▸ Task material:
========================================================================
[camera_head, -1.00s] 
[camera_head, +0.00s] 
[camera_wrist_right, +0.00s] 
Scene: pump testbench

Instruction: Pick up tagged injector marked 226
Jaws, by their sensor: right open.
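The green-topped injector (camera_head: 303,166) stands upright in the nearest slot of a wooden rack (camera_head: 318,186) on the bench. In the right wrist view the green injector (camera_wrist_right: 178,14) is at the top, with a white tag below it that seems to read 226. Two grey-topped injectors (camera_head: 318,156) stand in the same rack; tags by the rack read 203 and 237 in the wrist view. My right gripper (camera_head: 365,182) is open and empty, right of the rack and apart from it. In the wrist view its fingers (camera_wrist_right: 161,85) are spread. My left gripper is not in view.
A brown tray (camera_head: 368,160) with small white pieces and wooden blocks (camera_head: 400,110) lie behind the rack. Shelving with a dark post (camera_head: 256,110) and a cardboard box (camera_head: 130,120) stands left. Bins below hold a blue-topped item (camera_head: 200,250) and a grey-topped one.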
========================================================================
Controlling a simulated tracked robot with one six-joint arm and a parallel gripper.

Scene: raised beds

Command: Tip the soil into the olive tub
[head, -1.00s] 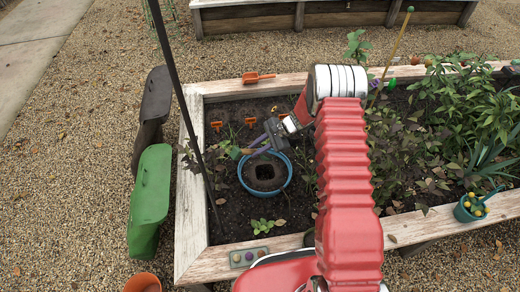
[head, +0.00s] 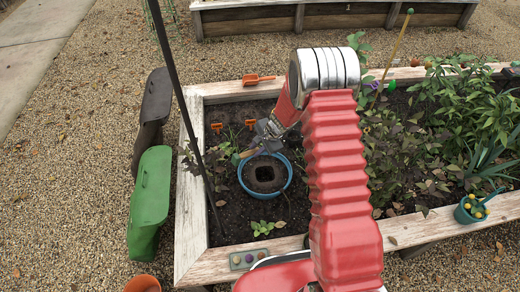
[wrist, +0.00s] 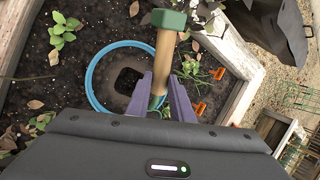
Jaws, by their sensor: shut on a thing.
========================================================================
▸ To do:
Copy the lines above exactly, starting with the line that contains "[head, -1.00s]" and ending with the line that contains "Jaws, by their sensor: shut on a thing.", and leave out any pictures.

▸ The solution:
[head, -1.00s] 
[head, +0.00s] 
[wrist, +0.00s] 
Jaws, by their sensor: shut on a thing.

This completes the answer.